- _What is expected_:
Are you able to quote each entry exactly as written?

- _Provided information_:
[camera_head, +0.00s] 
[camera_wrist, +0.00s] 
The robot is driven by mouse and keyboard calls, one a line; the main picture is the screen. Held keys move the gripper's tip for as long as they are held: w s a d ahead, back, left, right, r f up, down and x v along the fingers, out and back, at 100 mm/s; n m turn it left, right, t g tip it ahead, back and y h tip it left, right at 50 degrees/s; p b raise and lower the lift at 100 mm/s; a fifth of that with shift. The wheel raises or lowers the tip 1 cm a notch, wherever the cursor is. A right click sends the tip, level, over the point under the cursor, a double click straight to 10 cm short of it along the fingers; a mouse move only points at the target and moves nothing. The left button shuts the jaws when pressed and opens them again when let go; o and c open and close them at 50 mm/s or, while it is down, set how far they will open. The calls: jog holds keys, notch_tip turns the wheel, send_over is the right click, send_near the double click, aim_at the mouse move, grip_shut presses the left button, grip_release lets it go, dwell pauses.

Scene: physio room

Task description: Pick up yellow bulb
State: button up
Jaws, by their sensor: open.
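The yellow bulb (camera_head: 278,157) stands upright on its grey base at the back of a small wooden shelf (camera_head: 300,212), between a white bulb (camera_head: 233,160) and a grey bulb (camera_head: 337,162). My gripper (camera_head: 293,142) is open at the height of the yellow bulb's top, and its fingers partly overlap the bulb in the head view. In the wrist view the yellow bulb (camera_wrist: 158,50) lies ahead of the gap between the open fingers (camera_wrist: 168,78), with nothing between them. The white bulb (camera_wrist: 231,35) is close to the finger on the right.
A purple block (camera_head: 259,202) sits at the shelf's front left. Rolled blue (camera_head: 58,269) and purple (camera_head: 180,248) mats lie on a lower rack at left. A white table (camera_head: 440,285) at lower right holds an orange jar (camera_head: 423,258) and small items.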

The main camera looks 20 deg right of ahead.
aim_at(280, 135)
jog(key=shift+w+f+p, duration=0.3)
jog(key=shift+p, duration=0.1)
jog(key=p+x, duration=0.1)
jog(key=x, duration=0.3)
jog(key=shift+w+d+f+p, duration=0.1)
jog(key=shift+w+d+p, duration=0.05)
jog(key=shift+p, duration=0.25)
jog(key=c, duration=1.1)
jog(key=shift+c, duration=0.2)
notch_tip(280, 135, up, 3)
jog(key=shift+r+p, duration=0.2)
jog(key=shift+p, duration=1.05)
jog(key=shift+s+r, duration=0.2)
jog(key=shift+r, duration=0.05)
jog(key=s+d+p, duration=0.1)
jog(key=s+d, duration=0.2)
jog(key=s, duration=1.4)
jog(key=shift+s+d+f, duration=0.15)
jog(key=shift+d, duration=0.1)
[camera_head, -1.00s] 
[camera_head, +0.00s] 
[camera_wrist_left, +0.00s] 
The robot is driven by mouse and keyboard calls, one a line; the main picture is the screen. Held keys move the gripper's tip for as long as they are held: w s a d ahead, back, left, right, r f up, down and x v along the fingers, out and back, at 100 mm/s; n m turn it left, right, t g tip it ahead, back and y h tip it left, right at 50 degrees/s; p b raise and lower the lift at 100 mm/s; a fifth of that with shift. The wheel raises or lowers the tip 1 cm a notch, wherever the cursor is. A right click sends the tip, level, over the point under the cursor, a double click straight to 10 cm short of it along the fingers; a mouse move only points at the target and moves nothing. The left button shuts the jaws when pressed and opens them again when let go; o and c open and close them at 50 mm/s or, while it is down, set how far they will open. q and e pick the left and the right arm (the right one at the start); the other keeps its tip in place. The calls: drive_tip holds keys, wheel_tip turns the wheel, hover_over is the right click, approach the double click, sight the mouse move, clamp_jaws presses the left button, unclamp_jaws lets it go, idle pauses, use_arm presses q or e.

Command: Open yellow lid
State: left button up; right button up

- _Response_:
[camera_head, +0.00s] 
[camera_wrist, +0.00s] 
The robot is driven by mouse and keyboard calls, one a line; the main picture is the screen. Held keys move the gripper's tip for as long as they are held: w s a d ahead, back, left, right, r f up, down and x v along the fingers, out and back, at 100 mm/s; n m turn it left, right, t g tip it ahead, back and y h tip it left, right at 50 degrees/s; p b raise and lower the lift at 100 mm/s; a fifth of that with shift. The wheel raises or lowers the tip 1 cm a notch, wherever the cursor is. A right click sends the tip, level, over the point under the cursor, a double click straight to 10 cm short of it along the fingers; a mouse move only points at the target and moves nothing. The left button shuts the jaws when pressed and opens them again when let go; o and c open and close them at 50 mm/s or, while it is down, set how far they will open. The calls: jog holds keys, notch_tip turns the wheel, send_over is the right click, send_near the double click, aim_at the mouse move, grip_shut presses the left button, grip_release lets it go, dwell pauses.

Scene: physio room

Task description: Pick up yellow bulb
State: button up
Jaws, by their sensor: open.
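The yellow bulb (camera_head: 278,157) stands upright on its grey base at the back of a small wooden shelf (camera_head: 300,212), between a white bulb (camera_head: 233,160) and a grey bulb (camera_head: 337,162). My gripper (camera_head: 293,142) is open at the height of the yellow bulb's top, and its fingers partly overlap the bulb in the head view. In the wrist view the yellow bulb (camera_wrist: 158,50) lies ahead of the gap between the open fingers (camera_wrist: 168,78), with nothing between them. The white bulb (camera_wrist: 231,35) is close to the finger on the right.
A purple block (camera_head: 259,202) sits at the shelf's front left. Rolled blue (camera_head: 58,269) and purple (camera_head: 180,248) mats lie on a lower rack at left. A white table (camera_head: 440,285) at lower right holds an orange jar (camera_head: 423,258) and small items.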

The main camera looks 20 deg right of ahead.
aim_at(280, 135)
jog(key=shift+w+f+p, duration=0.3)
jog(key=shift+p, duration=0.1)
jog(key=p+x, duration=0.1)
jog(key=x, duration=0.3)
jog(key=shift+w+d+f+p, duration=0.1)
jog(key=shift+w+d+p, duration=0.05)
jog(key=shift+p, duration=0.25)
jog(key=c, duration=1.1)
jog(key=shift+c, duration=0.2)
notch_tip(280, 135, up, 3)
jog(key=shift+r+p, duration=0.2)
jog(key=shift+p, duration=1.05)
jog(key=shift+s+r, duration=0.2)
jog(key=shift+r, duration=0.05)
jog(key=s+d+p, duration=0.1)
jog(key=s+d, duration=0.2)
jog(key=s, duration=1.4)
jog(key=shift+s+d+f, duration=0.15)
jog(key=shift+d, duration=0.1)
[camera_head, -1.00s] 
[camera_head, +0.00s] 
[camera_wrist_left, +0.00s] 
The robot is driven by mouse and keyboard calls, one a line; the main picture is the screen. Held keys move the gripper's tip for as long as they are held: w s a d ahead, back, left, right, r f up, down and x v along the fingers, out and back, at 100 mm/s; n m turn it left, right, t g tip it ahead, back and y h tip it left, right at 50 degrees/s; p b raise and lower the lift at 100 mm/s; a fifth of that with shift. The wheel raises or lowers the tip 1 cm a notch, wherever the cursor is. A right click sends the tip, level, over the point under the cursor, a double click straight to 10 cm short of it along the fingers; a mouse move only points at the target and moves nothing. The left button shuts the jaws when pressed and opens them again when let go; o and c open and close them at 50 mm/s or, while it is down, set how far they will open. q and e pick the left and the right arm (the right one at the start); the other keeps its tip in place. The calls: drive_tip holds keys, wheel_tip turns the wheel, hover_over is the right click, approach the double click, sight the mouse move, clamp_jaws presses the left button, unclamp_jaws lets it go, idle pauses, use_arm presses q or e.

Command: Open yellow lid
State: left button up; right button up

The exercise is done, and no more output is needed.